[Entries from a dataset]
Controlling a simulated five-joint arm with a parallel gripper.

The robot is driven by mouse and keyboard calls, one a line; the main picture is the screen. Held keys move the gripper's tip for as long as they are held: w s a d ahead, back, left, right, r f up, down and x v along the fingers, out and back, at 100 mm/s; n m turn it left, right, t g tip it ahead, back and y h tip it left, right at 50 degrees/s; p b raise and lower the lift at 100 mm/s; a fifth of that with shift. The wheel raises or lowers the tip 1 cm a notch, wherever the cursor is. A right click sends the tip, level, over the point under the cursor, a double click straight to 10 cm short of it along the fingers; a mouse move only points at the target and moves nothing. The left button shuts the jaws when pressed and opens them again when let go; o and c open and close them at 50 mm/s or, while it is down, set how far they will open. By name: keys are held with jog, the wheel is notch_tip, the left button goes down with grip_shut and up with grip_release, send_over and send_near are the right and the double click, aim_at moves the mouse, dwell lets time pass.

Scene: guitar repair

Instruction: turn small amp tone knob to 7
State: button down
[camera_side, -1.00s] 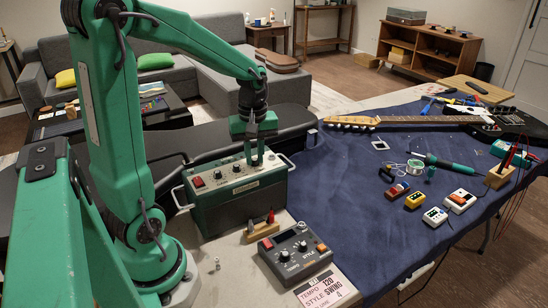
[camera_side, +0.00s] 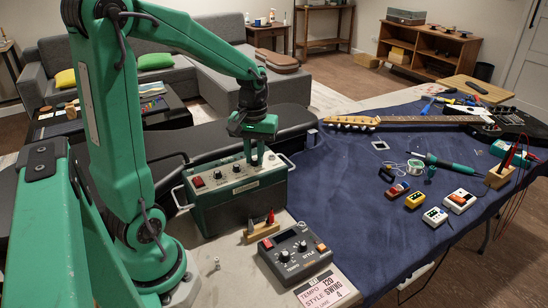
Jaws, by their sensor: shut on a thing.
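The small amp (camera_side: 238,208) is a dark green box with a lighter control panel (camera_side: 228,182) on top and metal handles at its ends. Knobs show on the left half of the panel. My gripper (camera_side: 256,162) points down over the panel's right part, with its fingertips at the panel. It is shut on a knob there, which the fingers hide. The knob's pointer and the number it stands at cannot be made out.
A grey tempo and style box (camera_side: 296,254) with a printed card (camera_side: 326,290) stands in front of the amp. A wooden block with small red and black items (camera_side: 262,230) sits between them. A guitar (camera_side: 400,121), pedals and a soldering iron lie on the blue cloth (camera_side: 345,200) to the right.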

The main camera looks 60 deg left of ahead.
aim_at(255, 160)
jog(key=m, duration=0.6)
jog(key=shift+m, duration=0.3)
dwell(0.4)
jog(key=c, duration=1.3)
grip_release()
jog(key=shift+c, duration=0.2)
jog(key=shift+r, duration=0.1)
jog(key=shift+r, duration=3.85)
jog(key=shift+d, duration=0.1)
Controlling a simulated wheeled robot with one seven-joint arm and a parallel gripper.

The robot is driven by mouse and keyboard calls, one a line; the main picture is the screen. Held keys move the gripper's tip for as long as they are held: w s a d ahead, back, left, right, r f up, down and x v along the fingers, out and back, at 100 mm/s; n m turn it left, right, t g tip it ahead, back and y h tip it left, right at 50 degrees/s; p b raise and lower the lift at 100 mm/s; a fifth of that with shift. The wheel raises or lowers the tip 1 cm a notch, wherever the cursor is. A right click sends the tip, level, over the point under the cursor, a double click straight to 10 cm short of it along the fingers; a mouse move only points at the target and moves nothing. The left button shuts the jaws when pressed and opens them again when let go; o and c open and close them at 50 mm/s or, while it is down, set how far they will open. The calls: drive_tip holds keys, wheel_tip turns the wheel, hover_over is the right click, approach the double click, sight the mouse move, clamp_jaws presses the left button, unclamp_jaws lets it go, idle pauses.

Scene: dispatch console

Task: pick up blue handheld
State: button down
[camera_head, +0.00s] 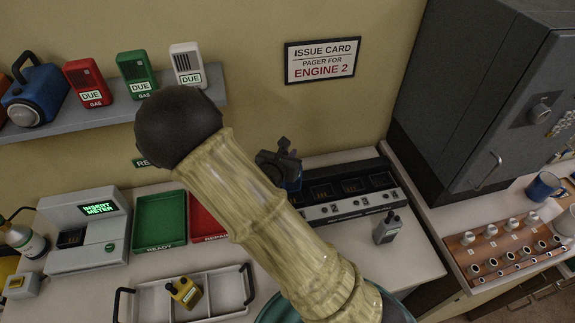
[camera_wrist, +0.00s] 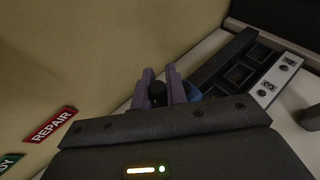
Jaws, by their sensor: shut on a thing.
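The blue handheld (camera_head: 294,184) is mostly hidden behind my arm and gripper in the head view. It is at the left end of the black charger bank (camera_head: 345,190). My gripper (camera_head: 281,160) is shut on it from above. In the wrist view, the two fingers of my gripper (camera_wrist: 162,78) stand on both sides of a dark knob, and a blue part of the handheld (camera_wrist: 192,92) shows beside the right finger. I cannot tell whether the handheld still touches the charger bank (camera_wrist: 243,70).
A grey handheld (camera_head: 387,229) stands in front of the bank. A yellow handheld (camera_head: 184,291) is in the divided tray (camera_head: 215,317). Green (camera_head: 160,219) and red (camera_head: 199,226) trays lie left of my arm. A grey cabinet (camera_head: 480,90) stands at right; a shelf (camera_head: 120,117) hangs upper left.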

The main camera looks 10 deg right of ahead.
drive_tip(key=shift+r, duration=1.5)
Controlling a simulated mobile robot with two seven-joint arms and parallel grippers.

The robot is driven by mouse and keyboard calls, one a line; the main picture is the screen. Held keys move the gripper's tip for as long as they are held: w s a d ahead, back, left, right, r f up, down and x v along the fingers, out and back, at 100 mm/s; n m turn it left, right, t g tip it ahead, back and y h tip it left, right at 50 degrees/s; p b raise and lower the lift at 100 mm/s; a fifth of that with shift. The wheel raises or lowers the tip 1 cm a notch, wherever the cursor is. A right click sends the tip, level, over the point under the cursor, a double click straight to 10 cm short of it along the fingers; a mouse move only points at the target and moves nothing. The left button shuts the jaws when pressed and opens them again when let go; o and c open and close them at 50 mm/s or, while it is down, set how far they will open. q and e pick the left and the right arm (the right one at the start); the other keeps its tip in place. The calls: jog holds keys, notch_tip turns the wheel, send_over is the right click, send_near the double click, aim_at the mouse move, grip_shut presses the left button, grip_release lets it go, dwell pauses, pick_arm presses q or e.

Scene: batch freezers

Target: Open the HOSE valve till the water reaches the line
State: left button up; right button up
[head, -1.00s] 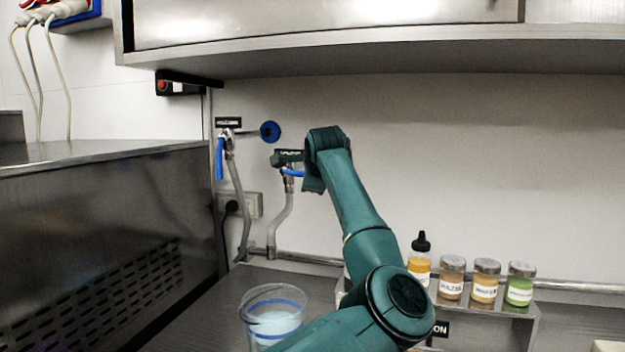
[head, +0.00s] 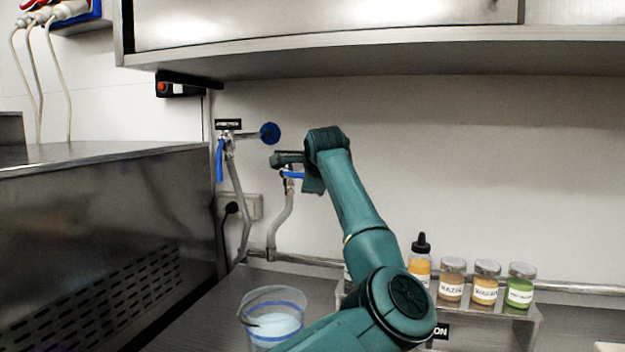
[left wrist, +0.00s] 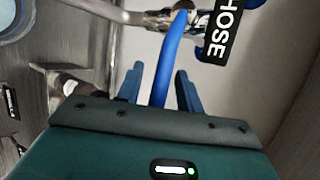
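The HOSE label (left wrist: 222,30) shows in the left wrist view, beside a metal valve with a long blue lever (left wrist: 164,62). My left gripper (left wrist: 158,78) has its two fingers apart, one on each side of the lever; gaps show, so it does not look clamped. In the head view my left gripper (head: 289,160) is at the right-hand wall valve and hides most of it; part of the blue lever (head: 292,174) shows below. A clear jug (head: 254,336) with a blue line stands below, holding pale water (head: 275,325) whose surface looks below the line. My right gripper is not in view.
A shelf rack (head: 500,308) with several jars stands at right. A steel cabinet (head: 350,50) hangs overhead. A steel machine (head: 110,240) fills the left.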

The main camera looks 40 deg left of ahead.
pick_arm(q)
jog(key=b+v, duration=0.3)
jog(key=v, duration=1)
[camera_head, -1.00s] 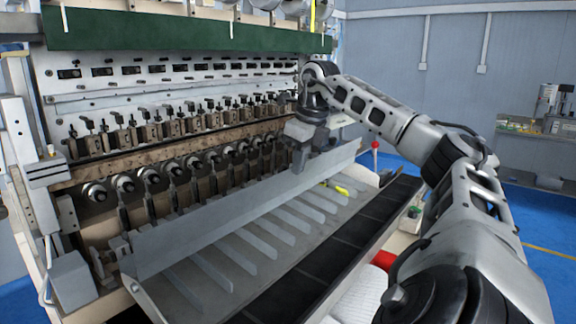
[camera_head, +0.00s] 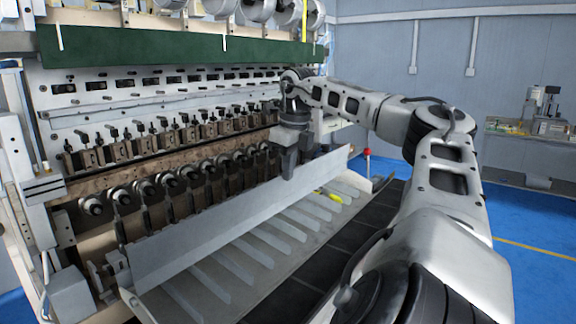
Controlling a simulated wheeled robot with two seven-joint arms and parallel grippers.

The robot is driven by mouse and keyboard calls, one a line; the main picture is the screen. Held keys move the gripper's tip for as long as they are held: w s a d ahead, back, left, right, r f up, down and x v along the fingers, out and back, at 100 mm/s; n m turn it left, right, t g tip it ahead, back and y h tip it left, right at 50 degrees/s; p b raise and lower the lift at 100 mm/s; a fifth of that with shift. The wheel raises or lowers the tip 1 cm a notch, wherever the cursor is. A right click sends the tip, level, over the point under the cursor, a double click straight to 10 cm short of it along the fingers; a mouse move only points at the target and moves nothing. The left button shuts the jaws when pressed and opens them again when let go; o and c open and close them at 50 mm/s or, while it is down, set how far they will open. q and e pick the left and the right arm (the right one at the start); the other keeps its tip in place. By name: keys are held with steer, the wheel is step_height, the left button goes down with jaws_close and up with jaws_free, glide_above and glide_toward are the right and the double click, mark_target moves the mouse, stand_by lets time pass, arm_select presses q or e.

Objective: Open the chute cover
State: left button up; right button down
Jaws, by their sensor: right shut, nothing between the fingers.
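The chute cover (camera_head: 225,222) is a long grey metal plate, standing tilted along the front of the coil winder. Below it the chute (camera_head: 235,272) slopes toward me, with several thin dividers across it. My right gripper (camera_head: 288,170) points down at the far right part of the cover, at its upper edge. Its fingers are shut with nothing between them; whether they touch the cover I cannot tell. My left gripper is not in view.
The winder's spindles (camera_head: 145,187) line up behind the cover. A yellow item (camera_head: 329,196) lies at the chute's far end. A dark segmented strip (camera_head: 295,262) runs in front of the chute. A red-knobbed lever (camera_head: 367,152) stands beyond. Blue floor (camera_head: 530,215) is clear on the right.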

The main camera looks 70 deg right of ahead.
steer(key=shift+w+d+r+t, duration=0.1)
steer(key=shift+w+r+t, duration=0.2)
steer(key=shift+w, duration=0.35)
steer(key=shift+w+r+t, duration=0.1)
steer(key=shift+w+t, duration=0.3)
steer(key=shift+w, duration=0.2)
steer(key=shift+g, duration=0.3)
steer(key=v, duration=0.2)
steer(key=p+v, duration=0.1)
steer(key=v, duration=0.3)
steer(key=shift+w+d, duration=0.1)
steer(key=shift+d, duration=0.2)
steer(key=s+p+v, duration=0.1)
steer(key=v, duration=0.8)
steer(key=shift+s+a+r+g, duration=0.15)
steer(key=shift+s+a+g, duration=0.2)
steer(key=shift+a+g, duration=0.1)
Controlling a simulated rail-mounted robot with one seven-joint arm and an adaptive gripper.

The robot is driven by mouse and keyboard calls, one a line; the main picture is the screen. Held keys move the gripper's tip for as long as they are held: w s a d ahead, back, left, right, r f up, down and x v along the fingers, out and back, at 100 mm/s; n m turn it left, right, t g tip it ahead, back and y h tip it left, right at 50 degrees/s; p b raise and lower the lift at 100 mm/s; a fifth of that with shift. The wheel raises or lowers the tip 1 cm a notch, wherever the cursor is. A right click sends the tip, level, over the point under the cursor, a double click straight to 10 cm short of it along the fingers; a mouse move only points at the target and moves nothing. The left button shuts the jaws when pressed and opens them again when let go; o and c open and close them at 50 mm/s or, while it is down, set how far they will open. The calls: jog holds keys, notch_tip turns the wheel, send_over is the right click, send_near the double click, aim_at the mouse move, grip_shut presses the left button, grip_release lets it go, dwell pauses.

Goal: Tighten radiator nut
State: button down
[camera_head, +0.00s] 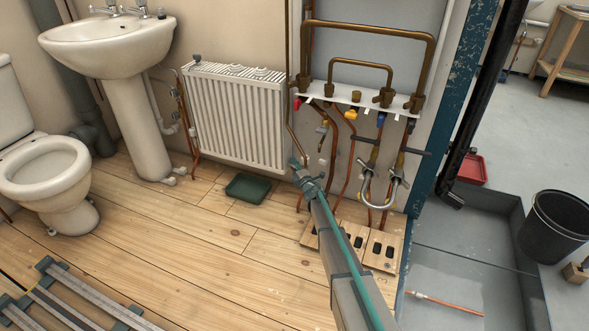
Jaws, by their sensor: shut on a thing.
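The white panel radiator (235,115) hangs on the wall left of the pipe panel. My arm reaches up from the bottom of the picture. My gripper (295,164) is at the radiator's lower right corner, shut on the small radiator nut there. The nut itself is hidden behind the jaws, so its seating and turn cannot be seen. A thin copper pipe (291,135) comes down the wall just above my gripper.
Right of my gripper are hanging copper pipes, a braided hose loop (380,190) and wooden floor boxes (383,250). A dark green tray (246,188) lies below the radiator. A pedestal sink (108,45) and toilet (45,170) stand left. The middle floorboards are clear.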

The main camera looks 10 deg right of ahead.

Instructions for the task:
Look through the entries above and report each line where the string "seven" occurs.

Exercise answer:
Controlling a simulated wheeled robot with one seven-joint arm and a parallel gripper.
Controlling a simulated mobile robot with two seven-joint arms and parallel grippers.
Controlling a simulated wheeled robot with two seven-joint arms and parallel grippers.
Controlling a simulated rail-mounted robot with one seven-joint arm and an adaptive gripper.

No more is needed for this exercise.